Records from a data source:
++++

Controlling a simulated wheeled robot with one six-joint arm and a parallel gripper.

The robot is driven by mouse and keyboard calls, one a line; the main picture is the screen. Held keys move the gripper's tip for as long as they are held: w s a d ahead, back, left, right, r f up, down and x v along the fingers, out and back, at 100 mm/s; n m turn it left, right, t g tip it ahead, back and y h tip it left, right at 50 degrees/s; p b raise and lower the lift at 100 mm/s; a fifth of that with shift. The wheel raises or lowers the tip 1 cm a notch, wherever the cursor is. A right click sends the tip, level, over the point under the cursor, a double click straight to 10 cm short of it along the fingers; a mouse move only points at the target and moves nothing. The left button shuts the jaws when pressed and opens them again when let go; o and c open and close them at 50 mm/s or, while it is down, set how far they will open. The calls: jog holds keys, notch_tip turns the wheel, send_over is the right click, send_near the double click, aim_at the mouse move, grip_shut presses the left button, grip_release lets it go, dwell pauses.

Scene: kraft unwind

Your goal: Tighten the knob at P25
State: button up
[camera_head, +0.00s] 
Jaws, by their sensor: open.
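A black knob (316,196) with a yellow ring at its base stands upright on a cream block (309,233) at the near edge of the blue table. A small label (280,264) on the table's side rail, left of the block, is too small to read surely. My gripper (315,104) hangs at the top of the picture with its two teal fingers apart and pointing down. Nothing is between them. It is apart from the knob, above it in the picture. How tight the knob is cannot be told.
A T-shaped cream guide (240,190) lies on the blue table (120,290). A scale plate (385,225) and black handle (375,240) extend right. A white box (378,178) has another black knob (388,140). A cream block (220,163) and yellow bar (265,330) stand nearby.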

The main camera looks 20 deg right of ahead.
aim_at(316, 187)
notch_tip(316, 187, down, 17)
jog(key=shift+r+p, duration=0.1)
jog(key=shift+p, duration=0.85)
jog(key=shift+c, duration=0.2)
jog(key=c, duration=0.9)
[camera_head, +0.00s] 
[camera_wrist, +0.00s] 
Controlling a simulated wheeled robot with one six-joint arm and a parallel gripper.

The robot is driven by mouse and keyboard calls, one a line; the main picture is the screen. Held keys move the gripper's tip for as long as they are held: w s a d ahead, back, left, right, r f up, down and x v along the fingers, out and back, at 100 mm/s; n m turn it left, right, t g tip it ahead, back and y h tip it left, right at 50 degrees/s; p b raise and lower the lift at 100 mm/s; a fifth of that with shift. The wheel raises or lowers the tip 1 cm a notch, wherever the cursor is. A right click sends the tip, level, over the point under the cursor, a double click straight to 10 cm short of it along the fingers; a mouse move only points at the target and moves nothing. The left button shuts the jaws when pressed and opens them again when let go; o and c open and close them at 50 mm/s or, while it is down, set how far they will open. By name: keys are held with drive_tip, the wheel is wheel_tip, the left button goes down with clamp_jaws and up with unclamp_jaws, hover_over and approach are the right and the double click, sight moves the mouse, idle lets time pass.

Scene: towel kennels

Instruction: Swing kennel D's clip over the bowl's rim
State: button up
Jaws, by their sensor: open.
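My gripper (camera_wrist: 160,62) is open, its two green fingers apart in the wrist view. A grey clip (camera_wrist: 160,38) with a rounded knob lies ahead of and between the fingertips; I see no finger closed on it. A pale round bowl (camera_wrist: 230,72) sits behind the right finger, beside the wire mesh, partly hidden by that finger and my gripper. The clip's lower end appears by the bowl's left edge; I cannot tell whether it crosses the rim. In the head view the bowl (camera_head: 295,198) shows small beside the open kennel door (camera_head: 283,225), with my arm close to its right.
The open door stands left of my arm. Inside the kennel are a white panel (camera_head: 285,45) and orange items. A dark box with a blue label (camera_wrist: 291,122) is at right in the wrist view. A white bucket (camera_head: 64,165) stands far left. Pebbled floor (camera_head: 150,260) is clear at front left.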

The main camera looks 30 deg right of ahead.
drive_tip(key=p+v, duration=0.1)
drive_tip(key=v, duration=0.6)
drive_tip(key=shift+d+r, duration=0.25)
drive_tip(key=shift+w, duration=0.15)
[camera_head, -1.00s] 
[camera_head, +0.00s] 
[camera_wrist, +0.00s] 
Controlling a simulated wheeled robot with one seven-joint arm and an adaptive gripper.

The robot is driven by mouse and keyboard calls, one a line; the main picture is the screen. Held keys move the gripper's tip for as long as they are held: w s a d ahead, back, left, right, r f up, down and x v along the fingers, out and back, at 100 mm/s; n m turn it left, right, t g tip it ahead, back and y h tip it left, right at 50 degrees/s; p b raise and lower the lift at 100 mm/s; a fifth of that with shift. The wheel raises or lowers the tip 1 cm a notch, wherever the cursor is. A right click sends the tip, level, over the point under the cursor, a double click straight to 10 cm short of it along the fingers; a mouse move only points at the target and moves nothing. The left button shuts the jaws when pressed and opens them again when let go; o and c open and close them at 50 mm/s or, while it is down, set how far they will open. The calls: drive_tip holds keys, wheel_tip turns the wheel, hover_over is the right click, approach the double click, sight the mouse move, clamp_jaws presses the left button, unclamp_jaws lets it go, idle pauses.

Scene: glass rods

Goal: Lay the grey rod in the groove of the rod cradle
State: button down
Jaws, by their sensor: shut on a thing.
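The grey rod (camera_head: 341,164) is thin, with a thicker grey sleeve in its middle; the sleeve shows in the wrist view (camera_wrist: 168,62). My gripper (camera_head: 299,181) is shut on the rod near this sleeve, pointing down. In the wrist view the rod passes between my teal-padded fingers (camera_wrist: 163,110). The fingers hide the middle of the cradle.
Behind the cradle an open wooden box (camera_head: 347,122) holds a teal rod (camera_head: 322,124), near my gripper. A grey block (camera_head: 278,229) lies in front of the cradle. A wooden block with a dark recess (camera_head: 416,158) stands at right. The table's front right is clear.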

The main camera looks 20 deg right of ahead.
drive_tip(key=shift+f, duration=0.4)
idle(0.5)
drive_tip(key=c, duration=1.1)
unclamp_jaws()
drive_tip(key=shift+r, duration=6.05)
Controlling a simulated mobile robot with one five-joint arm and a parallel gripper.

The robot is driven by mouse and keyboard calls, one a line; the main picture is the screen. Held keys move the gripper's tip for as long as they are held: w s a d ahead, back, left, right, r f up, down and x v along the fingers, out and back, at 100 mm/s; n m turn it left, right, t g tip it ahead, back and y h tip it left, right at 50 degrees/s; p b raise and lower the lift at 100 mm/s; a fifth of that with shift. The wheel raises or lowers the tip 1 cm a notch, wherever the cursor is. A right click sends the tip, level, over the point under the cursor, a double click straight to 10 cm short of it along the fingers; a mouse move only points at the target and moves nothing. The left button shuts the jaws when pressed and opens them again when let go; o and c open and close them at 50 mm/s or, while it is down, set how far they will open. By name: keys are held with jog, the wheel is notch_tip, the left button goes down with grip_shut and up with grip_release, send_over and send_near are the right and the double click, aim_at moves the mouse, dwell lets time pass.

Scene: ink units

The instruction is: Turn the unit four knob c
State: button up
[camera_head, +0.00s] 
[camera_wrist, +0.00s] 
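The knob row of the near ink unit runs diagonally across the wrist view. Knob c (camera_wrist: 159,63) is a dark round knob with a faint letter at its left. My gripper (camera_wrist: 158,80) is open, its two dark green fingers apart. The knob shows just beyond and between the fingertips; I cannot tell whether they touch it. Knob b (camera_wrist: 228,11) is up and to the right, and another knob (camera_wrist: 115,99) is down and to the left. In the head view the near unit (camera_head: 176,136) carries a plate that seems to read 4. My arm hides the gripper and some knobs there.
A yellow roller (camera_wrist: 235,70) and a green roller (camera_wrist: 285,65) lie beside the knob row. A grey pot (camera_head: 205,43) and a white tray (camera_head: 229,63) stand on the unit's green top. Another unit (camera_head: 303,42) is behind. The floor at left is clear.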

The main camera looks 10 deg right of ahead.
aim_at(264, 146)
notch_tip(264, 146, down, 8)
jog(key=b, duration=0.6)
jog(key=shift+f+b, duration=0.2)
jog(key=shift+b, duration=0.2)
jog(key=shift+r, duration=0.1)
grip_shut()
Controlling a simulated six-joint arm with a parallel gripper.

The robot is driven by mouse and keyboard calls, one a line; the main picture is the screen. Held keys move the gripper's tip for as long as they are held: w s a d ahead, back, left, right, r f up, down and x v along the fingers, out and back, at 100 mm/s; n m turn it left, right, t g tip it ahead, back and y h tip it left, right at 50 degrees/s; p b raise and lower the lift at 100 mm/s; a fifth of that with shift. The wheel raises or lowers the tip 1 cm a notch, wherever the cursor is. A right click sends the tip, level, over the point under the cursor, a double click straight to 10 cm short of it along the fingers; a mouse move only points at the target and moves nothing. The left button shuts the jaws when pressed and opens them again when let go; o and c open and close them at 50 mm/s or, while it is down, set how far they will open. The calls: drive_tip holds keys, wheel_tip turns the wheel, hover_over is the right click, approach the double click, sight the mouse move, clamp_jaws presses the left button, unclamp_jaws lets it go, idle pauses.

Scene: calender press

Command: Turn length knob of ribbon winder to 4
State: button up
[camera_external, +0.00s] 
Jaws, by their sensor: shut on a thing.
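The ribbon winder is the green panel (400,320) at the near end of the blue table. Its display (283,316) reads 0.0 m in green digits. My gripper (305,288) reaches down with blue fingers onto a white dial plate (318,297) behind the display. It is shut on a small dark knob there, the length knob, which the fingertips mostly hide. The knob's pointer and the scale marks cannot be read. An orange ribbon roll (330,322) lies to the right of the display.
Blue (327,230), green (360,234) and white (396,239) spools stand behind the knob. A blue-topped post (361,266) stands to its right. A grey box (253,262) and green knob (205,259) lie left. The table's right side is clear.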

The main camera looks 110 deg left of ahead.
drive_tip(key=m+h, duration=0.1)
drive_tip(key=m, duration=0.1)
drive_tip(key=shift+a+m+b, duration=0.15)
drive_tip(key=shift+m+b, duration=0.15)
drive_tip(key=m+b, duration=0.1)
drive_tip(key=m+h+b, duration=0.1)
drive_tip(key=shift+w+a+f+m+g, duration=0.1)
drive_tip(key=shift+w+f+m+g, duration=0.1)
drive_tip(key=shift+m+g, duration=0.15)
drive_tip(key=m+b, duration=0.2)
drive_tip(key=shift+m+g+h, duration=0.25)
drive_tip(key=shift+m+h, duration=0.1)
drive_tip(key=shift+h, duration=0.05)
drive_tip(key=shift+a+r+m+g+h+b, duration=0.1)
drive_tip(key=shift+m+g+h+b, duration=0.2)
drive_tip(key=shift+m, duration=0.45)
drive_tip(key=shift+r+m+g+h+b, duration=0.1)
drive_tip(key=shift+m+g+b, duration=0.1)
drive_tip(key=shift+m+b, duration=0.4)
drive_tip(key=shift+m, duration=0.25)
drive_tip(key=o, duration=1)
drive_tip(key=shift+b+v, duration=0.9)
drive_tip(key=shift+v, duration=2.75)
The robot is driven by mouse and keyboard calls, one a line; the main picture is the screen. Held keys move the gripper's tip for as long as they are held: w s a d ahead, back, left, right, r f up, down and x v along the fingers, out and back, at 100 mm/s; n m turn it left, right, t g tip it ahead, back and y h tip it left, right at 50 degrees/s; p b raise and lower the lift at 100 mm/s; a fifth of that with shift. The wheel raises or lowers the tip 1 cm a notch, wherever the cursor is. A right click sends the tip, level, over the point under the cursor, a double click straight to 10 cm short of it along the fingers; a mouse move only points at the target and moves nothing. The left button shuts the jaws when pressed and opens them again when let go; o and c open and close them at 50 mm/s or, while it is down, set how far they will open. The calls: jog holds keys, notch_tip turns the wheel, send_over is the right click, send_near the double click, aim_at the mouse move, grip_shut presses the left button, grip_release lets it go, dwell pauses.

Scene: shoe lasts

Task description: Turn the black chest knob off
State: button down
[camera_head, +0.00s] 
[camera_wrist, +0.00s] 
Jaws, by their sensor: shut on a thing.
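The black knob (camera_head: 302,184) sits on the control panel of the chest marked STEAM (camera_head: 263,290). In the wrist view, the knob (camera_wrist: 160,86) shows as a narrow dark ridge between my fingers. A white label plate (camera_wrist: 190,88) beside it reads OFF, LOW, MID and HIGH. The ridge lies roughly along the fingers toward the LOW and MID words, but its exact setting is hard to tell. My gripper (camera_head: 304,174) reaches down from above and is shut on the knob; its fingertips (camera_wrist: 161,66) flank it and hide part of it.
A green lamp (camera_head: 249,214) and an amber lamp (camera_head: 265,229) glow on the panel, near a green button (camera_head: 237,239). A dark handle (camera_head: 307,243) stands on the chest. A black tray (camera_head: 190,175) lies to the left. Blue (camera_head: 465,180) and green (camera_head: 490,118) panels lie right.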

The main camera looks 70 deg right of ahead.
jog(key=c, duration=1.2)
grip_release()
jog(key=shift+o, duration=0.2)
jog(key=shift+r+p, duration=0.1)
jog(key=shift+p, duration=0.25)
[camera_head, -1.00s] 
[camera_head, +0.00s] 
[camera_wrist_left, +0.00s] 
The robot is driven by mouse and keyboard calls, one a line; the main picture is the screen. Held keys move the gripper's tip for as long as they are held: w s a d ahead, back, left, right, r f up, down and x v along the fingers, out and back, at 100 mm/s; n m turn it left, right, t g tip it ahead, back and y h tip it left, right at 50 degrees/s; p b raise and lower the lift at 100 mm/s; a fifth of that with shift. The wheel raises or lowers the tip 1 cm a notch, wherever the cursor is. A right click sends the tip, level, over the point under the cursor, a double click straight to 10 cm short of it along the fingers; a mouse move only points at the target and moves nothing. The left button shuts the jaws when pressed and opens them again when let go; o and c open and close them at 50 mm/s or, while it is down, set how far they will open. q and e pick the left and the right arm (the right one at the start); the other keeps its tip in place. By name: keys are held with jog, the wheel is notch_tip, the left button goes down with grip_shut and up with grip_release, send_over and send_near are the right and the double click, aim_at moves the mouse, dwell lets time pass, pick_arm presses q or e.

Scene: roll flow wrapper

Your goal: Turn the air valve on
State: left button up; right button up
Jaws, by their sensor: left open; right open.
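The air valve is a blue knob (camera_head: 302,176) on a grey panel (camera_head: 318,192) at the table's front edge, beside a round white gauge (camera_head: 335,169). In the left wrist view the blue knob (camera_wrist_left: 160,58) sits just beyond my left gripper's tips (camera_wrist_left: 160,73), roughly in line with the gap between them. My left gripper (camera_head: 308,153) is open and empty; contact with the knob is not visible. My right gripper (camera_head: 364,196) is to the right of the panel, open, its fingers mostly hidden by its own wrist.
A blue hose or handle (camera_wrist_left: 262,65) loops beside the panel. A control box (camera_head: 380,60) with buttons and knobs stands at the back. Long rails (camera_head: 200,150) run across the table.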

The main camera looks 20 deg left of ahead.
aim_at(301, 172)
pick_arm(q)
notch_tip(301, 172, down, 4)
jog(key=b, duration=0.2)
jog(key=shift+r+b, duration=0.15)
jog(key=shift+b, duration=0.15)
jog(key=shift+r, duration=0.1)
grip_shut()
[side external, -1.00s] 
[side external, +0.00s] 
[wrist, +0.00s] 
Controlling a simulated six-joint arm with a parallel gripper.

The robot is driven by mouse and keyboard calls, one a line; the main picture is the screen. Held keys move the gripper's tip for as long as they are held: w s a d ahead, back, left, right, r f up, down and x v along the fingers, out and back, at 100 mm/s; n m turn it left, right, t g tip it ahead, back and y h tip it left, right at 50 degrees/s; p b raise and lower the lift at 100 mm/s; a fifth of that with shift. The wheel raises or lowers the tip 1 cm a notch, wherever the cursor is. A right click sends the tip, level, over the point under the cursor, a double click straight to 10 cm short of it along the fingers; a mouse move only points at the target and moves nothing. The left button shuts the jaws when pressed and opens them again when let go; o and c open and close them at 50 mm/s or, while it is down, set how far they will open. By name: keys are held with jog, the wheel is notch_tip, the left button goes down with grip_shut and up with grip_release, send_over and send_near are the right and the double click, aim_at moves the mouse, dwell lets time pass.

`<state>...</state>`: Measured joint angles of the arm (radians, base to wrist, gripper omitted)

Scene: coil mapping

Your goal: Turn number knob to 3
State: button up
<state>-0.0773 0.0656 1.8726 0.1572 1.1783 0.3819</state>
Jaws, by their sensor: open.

++++

Directions - From the entries above, copy each line holding "joint".

Result -
Controlling a simulated wheeled robot with one six-joint arm and a parallel gripper.
Controlling a simulated wheeled robot with one six-joint arm and a parallel gripper.
Controlling a simulated wheeled robot with one seven-joint arm and an adaptive gripper.
Controlling a simulated mobile robot with one five-joint arm and a parallel gripper.
Controlling a simulated six-joint arm with a parallel gripper.
Controlling a simulated six-joint arm with a parallel gripper.
`<state>...</state>`: Measured joint angles of the arm (radians, base to wrist, gripper omitted)

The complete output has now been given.